▸ Exercise:
Repeat the material verbatim and drop the pictures.

━━━

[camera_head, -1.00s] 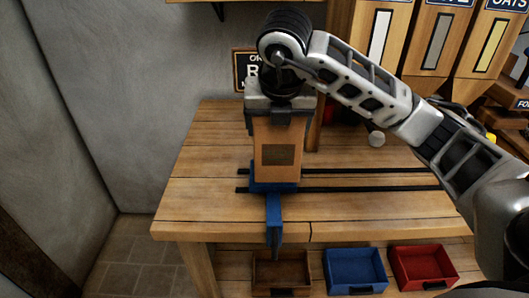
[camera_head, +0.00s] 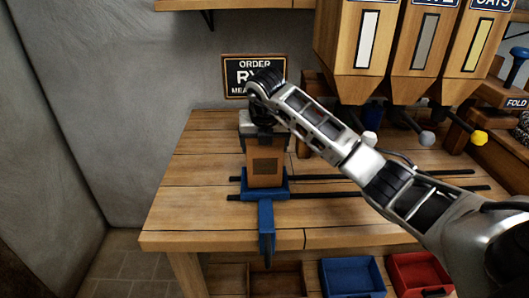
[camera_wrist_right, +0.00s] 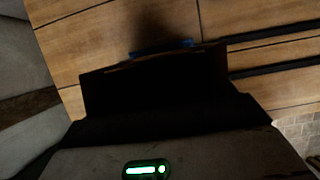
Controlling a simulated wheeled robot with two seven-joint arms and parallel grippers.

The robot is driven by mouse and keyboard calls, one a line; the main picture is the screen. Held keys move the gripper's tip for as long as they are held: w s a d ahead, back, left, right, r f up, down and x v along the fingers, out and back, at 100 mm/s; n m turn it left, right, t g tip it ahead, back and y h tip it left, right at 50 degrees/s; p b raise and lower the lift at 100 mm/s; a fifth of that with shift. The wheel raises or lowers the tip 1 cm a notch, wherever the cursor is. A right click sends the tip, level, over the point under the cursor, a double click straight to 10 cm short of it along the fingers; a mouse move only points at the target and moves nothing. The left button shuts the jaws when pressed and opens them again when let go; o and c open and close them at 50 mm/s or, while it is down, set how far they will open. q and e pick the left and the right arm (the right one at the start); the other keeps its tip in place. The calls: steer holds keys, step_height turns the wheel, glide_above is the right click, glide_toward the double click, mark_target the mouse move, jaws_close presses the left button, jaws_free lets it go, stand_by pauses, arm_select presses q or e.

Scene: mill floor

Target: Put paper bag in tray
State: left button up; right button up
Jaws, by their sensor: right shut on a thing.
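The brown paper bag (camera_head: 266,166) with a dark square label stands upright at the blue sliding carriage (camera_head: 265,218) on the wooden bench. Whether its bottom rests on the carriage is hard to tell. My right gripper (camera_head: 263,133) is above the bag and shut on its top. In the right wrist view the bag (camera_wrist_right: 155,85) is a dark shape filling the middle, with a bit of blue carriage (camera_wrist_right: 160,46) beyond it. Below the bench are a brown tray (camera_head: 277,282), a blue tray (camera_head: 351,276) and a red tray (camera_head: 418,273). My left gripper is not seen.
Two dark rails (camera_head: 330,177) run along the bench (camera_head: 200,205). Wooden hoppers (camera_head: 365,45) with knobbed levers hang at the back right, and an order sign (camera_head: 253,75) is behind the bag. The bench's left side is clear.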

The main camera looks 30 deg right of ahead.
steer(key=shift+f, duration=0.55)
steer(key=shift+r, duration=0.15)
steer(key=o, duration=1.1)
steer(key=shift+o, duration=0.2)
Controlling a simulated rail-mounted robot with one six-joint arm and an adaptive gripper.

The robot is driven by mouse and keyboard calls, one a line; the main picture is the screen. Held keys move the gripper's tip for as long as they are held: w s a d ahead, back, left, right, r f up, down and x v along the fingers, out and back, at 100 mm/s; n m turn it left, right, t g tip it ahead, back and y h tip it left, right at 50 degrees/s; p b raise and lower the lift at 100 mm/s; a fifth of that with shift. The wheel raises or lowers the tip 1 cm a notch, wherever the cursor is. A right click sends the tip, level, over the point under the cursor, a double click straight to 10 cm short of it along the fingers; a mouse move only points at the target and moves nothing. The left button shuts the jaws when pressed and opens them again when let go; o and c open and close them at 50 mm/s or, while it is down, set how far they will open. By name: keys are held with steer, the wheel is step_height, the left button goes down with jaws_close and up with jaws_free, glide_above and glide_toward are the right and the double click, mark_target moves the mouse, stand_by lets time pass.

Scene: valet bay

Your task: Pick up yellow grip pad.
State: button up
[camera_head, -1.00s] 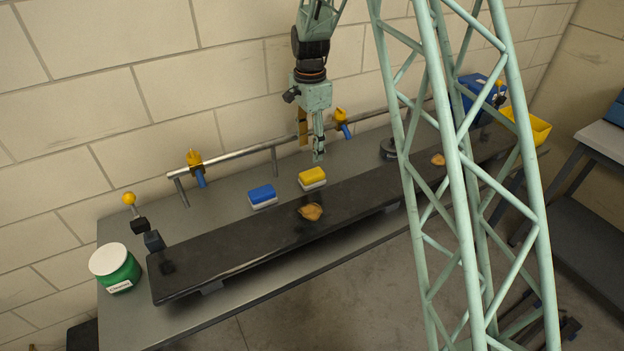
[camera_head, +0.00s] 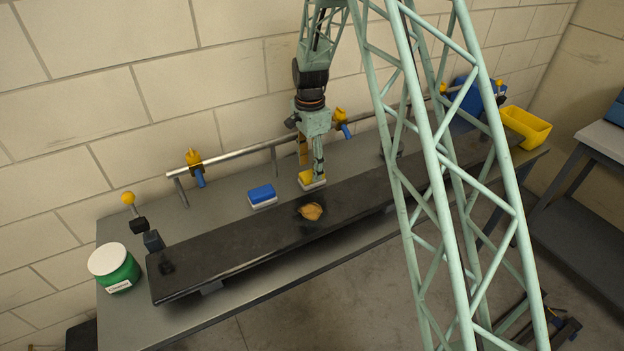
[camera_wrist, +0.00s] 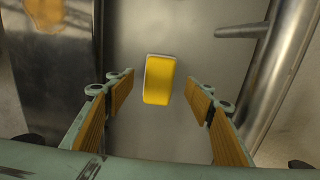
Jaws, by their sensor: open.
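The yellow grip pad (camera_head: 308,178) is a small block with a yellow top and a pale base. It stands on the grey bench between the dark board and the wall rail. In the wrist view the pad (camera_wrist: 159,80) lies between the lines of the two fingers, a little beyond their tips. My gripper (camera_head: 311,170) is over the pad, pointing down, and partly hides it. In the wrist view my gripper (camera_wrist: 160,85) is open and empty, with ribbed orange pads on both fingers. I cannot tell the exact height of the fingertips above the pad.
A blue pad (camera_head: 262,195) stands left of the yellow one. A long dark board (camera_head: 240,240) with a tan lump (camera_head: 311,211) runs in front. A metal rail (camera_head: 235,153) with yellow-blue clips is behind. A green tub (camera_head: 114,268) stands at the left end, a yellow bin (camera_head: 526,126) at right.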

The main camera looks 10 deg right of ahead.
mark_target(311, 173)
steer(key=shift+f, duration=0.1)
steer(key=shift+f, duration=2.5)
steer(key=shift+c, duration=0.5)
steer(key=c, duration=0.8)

━━━

▸ Response to this task:
[camera_head, -1.00s] 
[camera_head, +0.00s] 
[camera_wrist_right, +0.00s] 
Controlling a simulated wheeled robot with two seven-joint arms and parallel grippers.

The robot is driven by mouse and keyboard calls, one a line; the main picture is the screen. Held keys move the gripper's tip for as long as they are held: w s a d ahead, back, left, right, r f up, down and x v along the fingers, out and back, at 100 mm/s; n m turn it left, right, t g tip it ahead, back and y h tip it left, right at 50 degrees/s; p b raise and lower the lift at 100 mm/s; a fifth of that with shift. The wheel raises or lowers the tip 1 cm a notch, wherever the cursor is. A right click sends the tip, level, over the point under the cursor, a double click straight to 10 cm short of it along the fingers; a mouse move only points at the target and moves nothing. The left button shuts the jaws when pressed and opens them again when let go; o and c open and close them at 50 mm/s or, while it is down, set how far they will open. q and e pick the left and the right arm (the right one at the start); the other keeps its tip in place. The calls: steer holds keys, step_height turns the wheel, glide_above is the right click, glide_toward the double click, mark_target the mouse move, jaws_close presses the left button, jaws_free lets it go, stand_by pauses, arm_select presses q or e.

Scene: mill floor

Target: Put paper bag in tray
State: left button up; right button up
Jaws, by their sensor: right shut on a thing.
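The brown paper bag (camera_head: 266,166) with a dark square label stands upright at the blue sliding carriage (camera_head: 265,218) on the wooden bench. Whether its bottom rests on the carriage is hard to tell. My right gripper (camera_head: 263,133) is above the bag and shut on its top. In the right wrist view the bag (camera_wrist_right: 155,85) is a dark shape filling the middle, with a bit of blue carriage (camera_wrist_right: 160,46) beyond it. Below the bench are a brown tray (camera_head: 277,282), a blue tray (camera_head: 351,276) and a red tray (camera_head: 418,273). My left gripper is not seen.
Two dark rails (camera_head: 330,177) run along the bench (camera_head: 200,205). Wooden hoppers (camera_head: 365,45) with knobbed levers hang at the back right, and an order sign (camera_head: 253,75) is behind the bag. The bench's left side is clear.

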The main camera looks 30 deg right of ahead.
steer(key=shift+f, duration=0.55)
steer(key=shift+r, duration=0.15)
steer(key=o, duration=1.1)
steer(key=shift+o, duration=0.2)
Controlling a simulated rail-mounted robot with one six-joint arm and an adaptive gripper.

The robot is driven by mouse and keyboard calls, one a line; the main picture is the screen. Held keys move the gripper's tip for as long as they are held: w s a d ahead, back, left, right, r f up, down and x v along the fingers, out and back, at 100 mm/s; n m turn it left, right, t g tip it ahead, back and y h tip it left, right at 50 degrees/s; p b raise and lower the lift at 100 mm/s; a fifth of that with shift. The wheel raises or lowers the tip 1 cm a notch, wherever the cursor is. A right click sends the tip, level, over the point under the cursor, a double click straight to 10 cm short of it along the fingers; a mouse move only points at the target and moves nothing. The left button shuts the jaws when pressed and opens them again when let go; o and c open and close them at 50 mm/s or, while it is down, set how far they will open. By name: keys are held with steer, the wheel is step_height, the left button goes down with jaws_close and up with jaws_free, glide_above and glide_toward are the right and the double click, mark_target moves the mouse, stand_by lets time pass.

Scene: valet bay

Your task: Pick up yellow grip pad.
State: button up
[camera_head, -1.00s] 
[camera_head, +0.00s] 
[camera_wrist, +0.00s] 
Jaws, by their sensor: open.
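The yellow grip pad (camera_head: 308,178) is a small block with a yellow top and a pale base. It stands on the grey bench between the dark board and the wall rail. In the wrist view the pad (camera_wrist: 159,80) lies between the lines of the two fingers, a little beyond their tips. My gripper (camera_head: 311,170) is over the pad, pointing down, and partly hides it. In the wrist view my gripper (camera_wrist: 160,85) is open and empty, with ribbed orange pads on both fingers. I cannot tell the exact height of the fingertips above the pad.
A blue pad (camera_head: 262,195) stands left of the yellow one. A long dark board (camera_head: 240,240) with a tan lump (camera_head: 311,211) runs in front. A metal rail (camera_head: 235,153) with yellow-blue clips is behind. A green tub (camera_head: 114,268) stands at the left end, a yellow bin (camera_head: 526,126) at right.

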The main camera looks 10 deg right of ahead.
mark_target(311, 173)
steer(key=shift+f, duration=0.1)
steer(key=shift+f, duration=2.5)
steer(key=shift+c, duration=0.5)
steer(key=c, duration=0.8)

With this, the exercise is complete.